## START SOURCE RECORDS

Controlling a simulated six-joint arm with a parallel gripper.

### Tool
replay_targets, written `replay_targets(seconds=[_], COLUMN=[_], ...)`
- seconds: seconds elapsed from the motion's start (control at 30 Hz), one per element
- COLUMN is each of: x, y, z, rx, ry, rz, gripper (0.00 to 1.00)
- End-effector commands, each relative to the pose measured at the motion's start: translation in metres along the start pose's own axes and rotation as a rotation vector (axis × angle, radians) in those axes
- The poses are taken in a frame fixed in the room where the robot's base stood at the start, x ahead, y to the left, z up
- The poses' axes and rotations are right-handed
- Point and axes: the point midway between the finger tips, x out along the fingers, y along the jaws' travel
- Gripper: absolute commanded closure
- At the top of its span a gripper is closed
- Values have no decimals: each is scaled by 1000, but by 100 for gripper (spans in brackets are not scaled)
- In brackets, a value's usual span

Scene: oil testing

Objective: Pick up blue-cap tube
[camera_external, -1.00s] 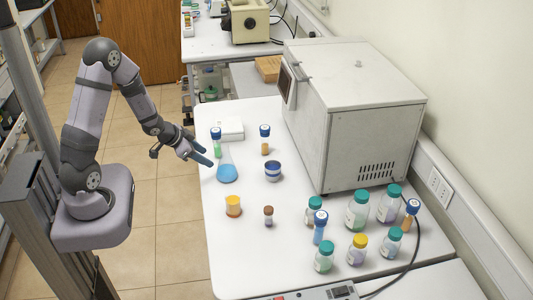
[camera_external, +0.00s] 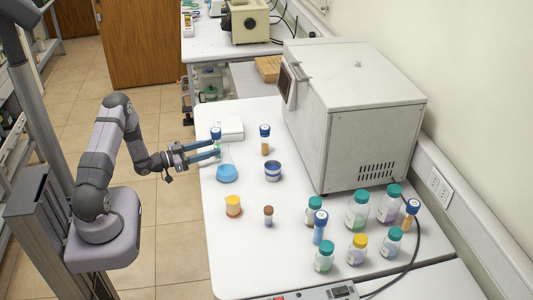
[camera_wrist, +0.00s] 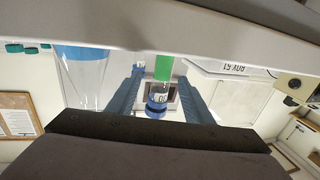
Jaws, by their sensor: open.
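A blue-cap tube with green contents (camera_external: 216,134) stands upright near the table's far left, behind the blue flask. My gripper (camera_external: 219,148) is open and level, reaching in from the left, with its fingers at the tube. In the wrist view, which is upside down, the tube's blue cap and label (camera_wrist: 157,107) show between the two open fingers (camera_wrist: 160,92); no grip is seen. Other blue-cap tubes are an amber one (camera_external: 265,144) to the right, a blue one (camera_external: 319,232) at the front, and an amber one (camera_external: 410,212) at the right.
The flask with blue liquid (camera_external: 227,173) stands close in front of the gripper; it also shows in the wrist view (camera_wrist: 82,75). A white box (camera_external: 231,127) lies behind the tube. A blue-white cup (camera_external: 273,171) and the large grey machine (camera_external: 360,125) are to the right.

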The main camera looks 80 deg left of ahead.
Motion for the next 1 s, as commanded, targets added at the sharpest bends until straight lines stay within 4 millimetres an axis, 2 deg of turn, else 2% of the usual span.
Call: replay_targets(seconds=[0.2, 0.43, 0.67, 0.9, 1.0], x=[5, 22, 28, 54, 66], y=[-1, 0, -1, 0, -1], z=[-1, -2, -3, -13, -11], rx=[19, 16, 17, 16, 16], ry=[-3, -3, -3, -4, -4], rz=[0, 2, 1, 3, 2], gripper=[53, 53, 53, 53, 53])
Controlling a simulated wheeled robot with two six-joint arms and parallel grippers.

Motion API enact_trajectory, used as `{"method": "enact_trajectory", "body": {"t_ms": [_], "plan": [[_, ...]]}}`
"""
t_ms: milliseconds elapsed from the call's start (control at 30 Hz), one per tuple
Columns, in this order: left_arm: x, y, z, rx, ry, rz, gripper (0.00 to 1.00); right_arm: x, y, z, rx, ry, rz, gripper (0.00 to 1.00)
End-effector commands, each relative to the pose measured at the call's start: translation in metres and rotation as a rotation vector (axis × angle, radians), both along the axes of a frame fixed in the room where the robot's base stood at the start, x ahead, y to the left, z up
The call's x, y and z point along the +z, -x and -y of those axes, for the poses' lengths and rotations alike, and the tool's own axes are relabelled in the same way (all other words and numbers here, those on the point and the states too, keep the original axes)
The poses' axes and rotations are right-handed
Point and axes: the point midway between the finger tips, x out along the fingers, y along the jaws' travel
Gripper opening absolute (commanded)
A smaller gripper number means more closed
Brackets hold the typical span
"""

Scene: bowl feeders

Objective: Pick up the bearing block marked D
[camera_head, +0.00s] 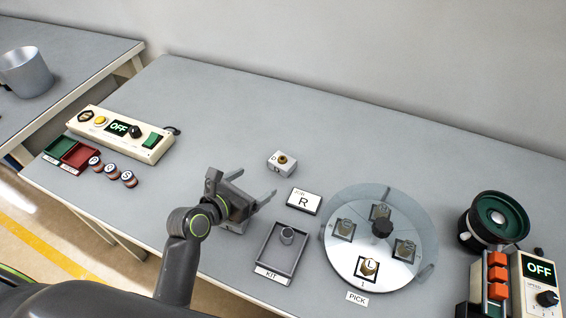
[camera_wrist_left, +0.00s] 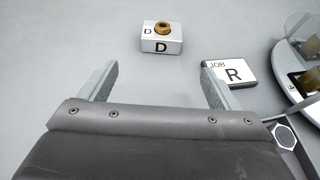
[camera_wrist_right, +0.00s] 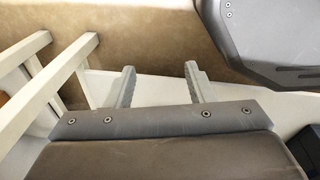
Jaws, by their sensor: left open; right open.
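The bearing block marked D (camera_head: 281,164) is a small pale block with a brass ring on top. It sits on the grey table behind my left gripper (camera_head: 258,187). My right gripper (camera_wrist_right: 158,72) is open and empty in the right wrist view, away from the table top.
A JOB R card (camera_head: 304,201) lies right of the block. A grey KIT tray (camera_head: 265,262) and a round dial plate (camera_head: 345,262) stand nearer. A control box (camera_head: 150,150), red tray (camera_head: 80,154) and several round pieces (camera_head: 112,171) are left. A bowl feeder (camera_head: 497,218) is right.

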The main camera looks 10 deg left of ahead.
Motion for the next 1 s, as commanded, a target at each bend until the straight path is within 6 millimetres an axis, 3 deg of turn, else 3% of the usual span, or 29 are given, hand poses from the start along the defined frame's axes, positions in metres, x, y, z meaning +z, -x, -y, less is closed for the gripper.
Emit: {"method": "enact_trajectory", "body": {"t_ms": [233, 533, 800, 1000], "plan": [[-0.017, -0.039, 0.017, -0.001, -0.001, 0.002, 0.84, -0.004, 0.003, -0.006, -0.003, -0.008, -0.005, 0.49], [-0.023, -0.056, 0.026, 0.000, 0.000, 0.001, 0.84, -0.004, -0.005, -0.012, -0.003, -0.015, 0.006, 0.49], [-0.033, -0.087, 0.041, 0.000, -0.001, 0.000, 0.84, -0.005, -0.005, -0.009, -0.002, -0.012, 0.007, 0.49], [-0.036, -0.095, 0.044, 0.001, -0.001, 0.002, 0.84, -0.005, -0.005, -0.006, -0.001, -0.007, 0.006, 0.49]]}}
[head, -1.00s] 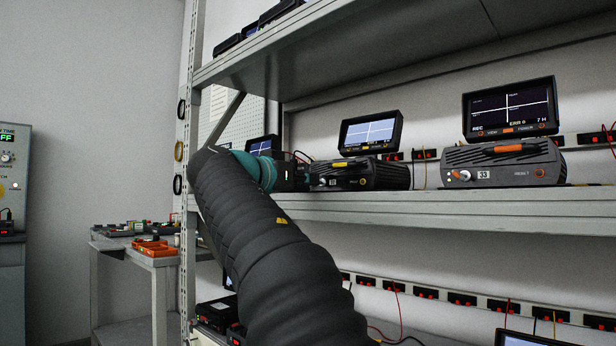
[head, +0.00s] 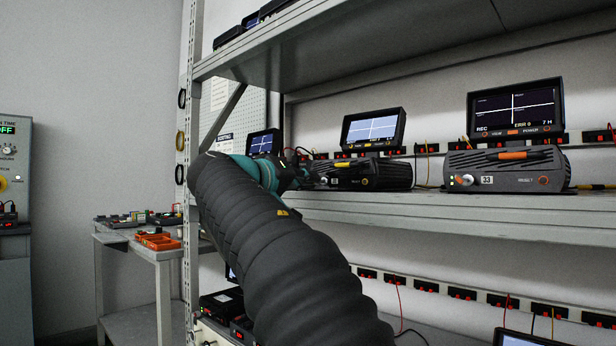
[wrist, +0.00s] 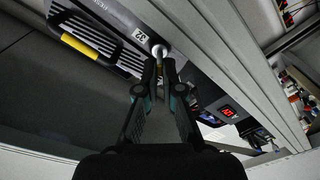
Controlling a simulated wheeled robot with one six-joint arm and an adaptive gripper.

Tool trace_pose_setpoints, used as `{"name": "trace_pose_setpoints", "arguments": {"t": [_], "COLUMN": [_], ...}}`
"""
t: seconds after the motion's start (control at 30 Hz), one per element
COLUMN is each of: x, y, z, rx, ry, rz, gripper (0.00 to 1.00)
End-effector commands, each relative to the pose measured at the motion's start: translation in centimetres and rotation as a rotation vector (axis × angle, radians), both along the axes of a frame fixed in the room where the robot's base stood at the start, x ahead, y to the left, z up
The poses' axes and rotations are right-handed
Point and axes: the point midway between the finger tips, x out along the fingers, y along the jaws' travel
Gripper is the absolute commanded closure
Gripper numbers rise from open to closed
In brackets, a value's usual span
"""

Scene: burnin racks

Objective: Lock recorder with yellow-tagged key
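A dark recorder with a yellow handle (head: 375,176) sits on the middle shelf, under a lit screen. In the wrist view its front (wrist: 115,28), marked 32, shows upside down with a round metal lock (wrist: 159,50) at its corner. My gripper (wrist: 163,72) is at this lock, its fingertips close together around a small, thin metal piece that looks like the key (wrist: 159,63). The key's tip meets or nearly meets the lock; I cannot tell how deep it is. No yellow tag is visible. In the head view my arm mostly hides the gripper (head: 303,178).
Another recorder (head: 507,168), marked 33 with an orange handle, stands to the right on the same shelf (head: 440,203). The rack's upright post (head: 190,130) is left of my arm. A side table (head: 165,255) with orange trays stands at the left.

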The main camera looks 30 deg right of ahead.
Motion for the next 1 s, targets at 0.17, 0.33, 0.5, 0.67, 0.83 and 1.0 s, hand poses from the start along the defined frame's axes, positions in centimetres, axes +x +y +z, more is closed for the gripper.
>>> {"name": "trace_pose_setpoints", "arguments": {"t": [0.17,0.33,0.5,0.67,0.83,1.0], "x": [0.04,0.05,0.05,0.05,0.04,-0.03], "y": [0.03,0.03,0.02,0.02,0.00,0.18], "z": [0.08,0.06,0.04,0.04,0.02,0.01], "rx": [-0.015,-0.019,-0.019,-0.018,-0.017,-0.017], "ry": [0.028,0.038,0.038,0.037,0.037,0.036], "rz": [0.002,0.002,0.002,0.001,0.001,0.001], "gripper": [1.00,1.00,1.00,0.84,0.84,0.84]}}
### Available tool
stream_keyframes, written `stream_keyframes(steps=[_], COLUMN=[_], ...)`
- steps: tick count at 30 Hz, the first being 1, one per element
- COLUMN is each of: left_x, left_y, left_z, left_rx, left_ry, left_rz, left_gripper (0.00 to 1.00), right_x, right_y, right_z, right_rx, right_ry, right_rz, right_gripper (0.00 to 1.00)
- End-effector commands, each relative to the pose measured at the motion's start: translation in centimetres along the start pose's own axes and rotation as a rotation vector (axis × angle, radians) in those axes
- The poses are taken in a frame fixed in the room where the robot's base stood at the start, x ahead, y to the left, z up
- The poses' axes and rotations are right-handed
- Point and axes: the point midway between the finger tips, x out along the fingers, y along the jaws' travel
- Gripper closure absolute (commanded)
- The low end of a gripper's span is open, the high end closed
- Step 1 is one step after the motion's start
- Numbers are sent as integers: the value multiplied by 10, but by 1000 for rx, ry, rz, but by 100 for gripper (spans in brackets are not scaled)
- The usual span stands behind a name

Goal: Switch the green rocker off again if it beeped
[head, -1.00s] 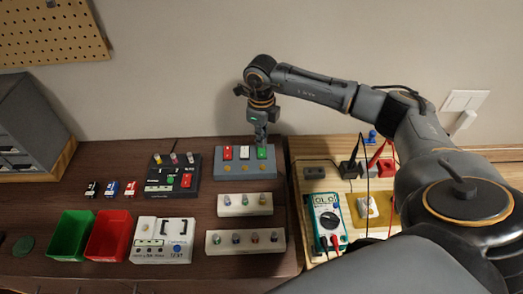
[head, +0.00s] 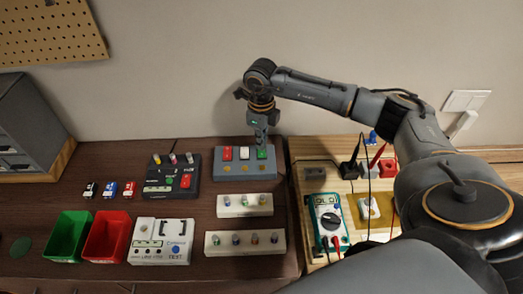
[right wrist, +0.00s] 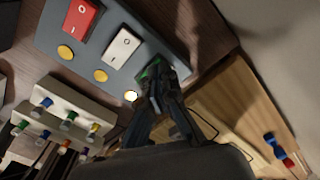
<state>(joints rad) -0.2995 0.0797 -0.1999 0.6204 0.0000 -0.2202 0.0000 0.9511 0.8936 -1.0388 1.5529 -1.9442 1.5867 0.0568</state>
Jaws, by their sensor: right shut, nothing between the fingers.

## END SOURCE RECORDS

▶ _EXERCISE INSTRUCTIONS_: Quote exactly the lines from the one that contains "- Numbers are" through the end of the listing above, both ends included, leaving out the pictures.

▶ _FINAL RESULT_:
- Numbers are sent as integers: the value multiplied by 10, but by 1000 for rx, ry, rz, but by 100 for gripper (spans in brackets are not scaled)
- The usual span stands behind a name

Goal: Switch the green rocker off again if it beeped
[head, -1.00s] 
[head, +0.00s] 
[right wrist, +0.00s] 
<state>(joints rad) -0.2995 0.0797 -0.1999 0.6204 0.0000 -0.2202 0.0000 0.9511 0.8936 -1.0388 1.5529 -1.9442 1.5867 0.0568</state>
Jaws, by their sensor: right shut, nothing between the fingers.

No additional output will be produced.